Les quatre situations types de responsabilisation des chaînes de valeur éclatées
Chaîne de valeur centralisée | Chaîne de valeur décentralisée | |
Spécificité des actifs forte |
Situation 1. Responsabilisation d’une chaîne de valeur éclatée dominée par un acteur et nécessitant des actifs spécifiques. Exemple : développement de motorisations sans CO2 dans la filière automobile |
Situation 3. Responsabilisation d’une chaîne de valeur sans acteur dominant nécessitant des actifs spécifiques. Exemple : Max Havelaar et le commerce équitable à ses débuts |
Spécificité des actifs faible |
Situation 2. Responsabilisation d’une chaîne de valeur dominée par un acteur nécessitant des actifs peu spécifiques. Exemple : Nike et le travail des enfants auprès de ses sous-traitants |
Situation 4. Responsabilisation d’une chaîne de valeur sans acteur dominant nécessitant des actifs peu spécifiques. Santé/Sécurité et respect du droit du travail dans les TPE du bâtiment. |
Les quatre situations types de responsabilisation des chaînes de valeur éclatées
La mise à niveau d’une chaîne de valeur concentrée
30 Dans cette seconde situation type, la chaîne de valeur est centralisée autour d’un acteur dominant et l’initiative de responsabilisation n’implique pas de développer des actifs très spécifiques. Responsabiliser la chaîne n’implique pas de transformer en profondeur les processus productifs, les approvisionnements, le réseau de distribution, transformations qui ne seraient pas redéployables dans d’autres contextes. Elle implique une « mise à niveau » qui peut être coûteuse, mais apparaît relativement simple et moins risquée. Le cas de Nike et de la controverse autour du travail des enfants dans son réseau de sous-traitants entre dans cette catégorie.
31 Cette situation constitue une source de risques pour la firme pivot. En effet, en cas de problème et face à une attente sociale importante (telle que l’absence de travail des enfants), la firme pivot constitue la cible la plus évidente de la chaîne de valeur.
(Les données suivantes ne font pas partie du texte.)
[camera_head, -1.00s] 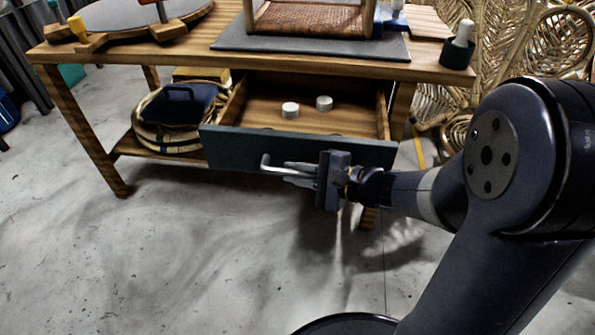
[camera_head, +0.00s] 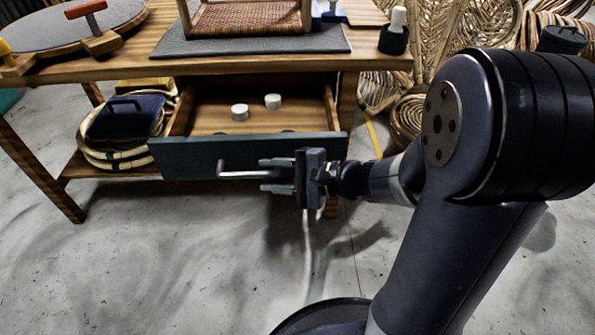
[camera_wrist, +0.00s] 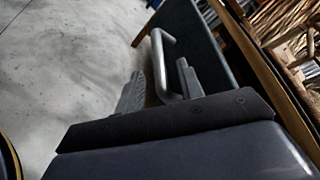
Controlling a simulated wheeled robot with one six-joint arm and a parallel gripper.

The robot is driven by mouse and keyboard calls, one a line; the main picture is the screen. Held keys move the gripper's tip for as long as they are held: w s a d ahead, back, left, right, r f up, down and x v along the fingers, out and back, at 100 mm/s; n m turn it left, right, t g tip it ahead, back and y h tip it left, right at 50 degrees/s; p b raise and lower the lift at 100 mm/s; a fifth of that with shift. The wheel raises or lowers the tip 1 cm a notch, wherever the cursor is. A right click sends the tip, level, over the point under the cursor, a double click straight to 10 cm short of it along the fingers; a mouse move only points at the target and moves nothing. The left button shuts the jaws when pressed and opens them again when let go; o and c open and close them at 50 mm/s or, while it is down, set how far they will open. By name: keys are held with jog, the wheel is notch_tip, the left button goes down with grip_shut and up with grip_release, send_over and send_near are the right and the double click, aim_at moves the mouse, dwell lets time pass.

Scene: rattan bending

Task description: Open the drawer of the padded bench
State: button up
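The padded bench (camera_head: 130,67) is a wooden table with a grey pad (camera_head: 328,40) on top. Its drawer (camera_head: 205,158) has a dark front and stands pulled out, with its wooden inside showing. A grey bar handle (camera_head: 238,175) sticks out from the drawer front; in the wrist view the handle (camera_wrist: 158,62) reaches back between my fingers. My gripper (camera_head: 274,175) is in front of the drawer front with its two fingers spread apart. In the wrist view my gripper (camera_wrist: 158,88) shows a finger on either side of the handle, with gaps visible.
Two white cylinders (camera_head: 240,112) (camera_head: 273,102) lie in the drawer. A lower shelf holds rattan coils (camera_head: 118,155) and a dark handled object (camera_head: 125,116). A rattan piece (camera_head: 250,18) stands on the pad, with a dark cup (camera_head: 393,40) to its right. The concrete floor (camera_head: 170,260) in front is clear.

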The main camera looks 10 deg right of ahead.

Elle peut se retrouver confrontée à une crise médiatique sévère et se voir reprocher son inaction face à un problème qu’elle aurait pu ou dû facilement prévenir. La manière dont la firme pivot perçoit les risques de l’inaction et les coûts de l’initiative de responsabilisation s’avère ici crucial.
32 Comme dans le cas précédent, l’existence d’une firme pivot facilite le travail de coordination au sein de la chaîne, mais peut aussi bloquer l’initiative de responsabilisation si la répartition des investissements et des bénéfices se fait au profit de la firme pivot.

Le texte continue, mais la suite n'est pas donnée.